Le Guerre: 1956-1967-1973

Israele fu fondata del 1948, ma non fu riconosciuta dagli Stati arabi che nell’immediato dopoguerra costituirono un blocco alle Nazioni Unite, che rispecchiava l’organizzazione regionale fondata nel 1945, la Lega Araba. Le maggiori correnti ideologiche diffuse nel mondo arabo erano il nazionalismo arabo, il pan-arabismo ed il radicalismo islamico, che in un certo qual modo curarono le ferite inferte al mondo arabo dal colonialismo, dando alla comunita’ dei popoli arabo una nuova raison d’être in campo internazionale in materia di auto-determinazionee autonomia dall’occidente. In ciò giace la principale ragione per cui gli stati arabi appoggiarono l’influenza sovietica in Medioriente. La nazione trainante del blocco arabo era l’Egitto, culturalmente, politicamente ed economicamente superiore al resto del mondo arabo. Durante il regno di Farouk, l’Egitto riuscì ad occupare Gaza nella Guerra di Indipendenza, che amministrò militarmente sino al 1967. Ciononostante il nazionalismo arabo chiedeva la completa indipendenza dell’Egitto da ogni interferenza inglese. Il leader del movimento nazionalista era Gamal Abdel Nasser, che diventò il presidente dell’Egitto dopo il putsch del 1952. La sua politica ideologica si basava su elementi socialisti, in funzione anti-britannica, mescolati al nazionalismo e ad elementi di pan-arabismo. Gli orientamenti anti-colonialisti e la progressiva instaurazione di una capitalismo di stato fecero avvicinare l’Egitto all’Unione Sovietica, benché non ne sia mai diventato satellite. Negli anni ‘50 Nasser incomincio’ la sua politica di nazionalizzazione delle grandi imprese che terminò con la nazionalizzazione del canale di Suez, che causò la Guerra di Suez.

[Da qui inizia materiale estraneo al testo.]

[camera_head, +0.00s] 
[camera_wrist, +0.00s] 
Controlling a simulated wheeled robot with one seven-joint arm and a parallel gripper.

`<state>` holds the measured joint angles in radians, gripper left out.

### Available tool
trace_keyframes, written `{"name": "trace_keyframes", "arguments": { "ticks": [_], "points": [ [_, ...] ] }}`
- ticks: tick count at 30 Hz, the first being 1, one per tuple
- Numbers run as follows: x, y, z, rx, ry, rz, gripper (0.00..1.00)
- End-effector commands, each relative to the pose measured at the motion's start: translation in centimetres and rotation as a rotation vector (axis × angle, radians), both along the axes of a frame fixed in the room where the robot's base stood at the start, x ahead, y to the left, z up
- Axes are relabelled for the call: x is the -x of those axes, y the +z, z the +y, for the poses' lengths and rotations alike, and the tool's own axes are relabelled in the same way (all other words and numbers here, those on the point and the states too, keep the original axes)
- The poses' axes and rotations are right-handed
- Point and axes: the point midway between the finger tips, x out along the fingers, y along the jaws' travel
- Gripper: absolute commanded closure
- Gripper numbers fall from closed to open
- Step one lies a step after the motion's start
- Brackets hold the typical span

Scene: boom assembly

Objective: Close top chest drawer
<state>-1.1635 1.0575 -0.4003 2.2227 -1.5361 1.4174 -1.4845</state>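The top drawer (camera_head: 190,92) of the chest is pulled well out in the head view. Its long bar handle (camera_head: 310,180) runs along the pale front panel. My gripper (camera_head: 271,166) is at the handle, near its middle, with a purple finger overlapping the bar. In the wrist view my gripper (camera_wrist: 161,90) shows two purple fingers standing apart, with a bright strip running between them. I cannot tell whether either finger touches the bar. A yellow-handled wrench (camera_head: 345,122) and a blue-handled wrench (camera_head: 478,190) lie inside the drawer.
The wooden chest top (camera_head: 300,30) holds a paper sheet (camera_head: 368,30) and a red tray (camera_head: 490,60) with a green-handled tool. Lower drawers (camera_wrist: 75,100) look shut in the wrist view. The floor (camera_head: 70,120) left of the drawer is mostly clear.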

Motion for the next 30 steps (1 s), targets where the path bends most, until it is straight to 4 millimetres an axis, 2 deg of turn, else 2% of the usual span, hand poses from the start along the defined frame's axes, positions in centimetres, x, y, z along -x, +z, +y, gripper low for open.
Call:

Nel luglio 1956, Nasser annunciò la nazionalizzazione del Canale di Suez, alla quale seguì una serie di provvedimenti che isolavano le navi israeliane e limitavano l’importazione di prodotti stranieri. La mossa politica aveva due scopi: da una parte Nasser mirava ad isolare Israele dal contetso mediorientale per impedirle di avere rapporti commerciali nell’area perfino nei porti neutrali; dall’altra Nasser mirava ad impedire alla Gran Bretagna di perseguire le porprie politiche nella regione. La Gran Bretagna era strettamente alleata ai regni hashemiti di Giordania ed Iraq e stava tentando di condurre nella propria sfera di influenza anche Siria e Libano. Nasser tentava chiaramente di interrompere la politica di affiliazione Britannica, preferendo l’appoggio sovietico, che gli garantiva supporto militare attraverso la Cecoslovacchia e la Bulgaria. In ottobre, Gran Bretagna, Francia ed Israele decisero di muovere guerra all’Egitto, terminando le ostilità in dicembre per le pressioni diplomatiche degli Stati Uniti e di molti altri memebri NATO, che temevano una reazione sovietica ed un conseguente confronto militare su vasta scala nella regione ed in Europa. Nonostante il successo della campagna militare in sé, le potenze occidentali dovettero ritirarsi, dando all’Egitto l’impressione di esser state sconfitte. Le conseguenze furono principalemnte due: sul piano interno dell’Egitto, Nasser era considerato un liberatore, che ha respinto l’attacco imeprialista; sul piano internazionale dell’area mediorientale, Israele fu definitivamente tacciata di colonialismo in quanto colpevole di connivenza col nemico occidentale. Successivamente, Egitto ed altri stati arabi ingaggiarono altre due guerre per la distruzione di Israele.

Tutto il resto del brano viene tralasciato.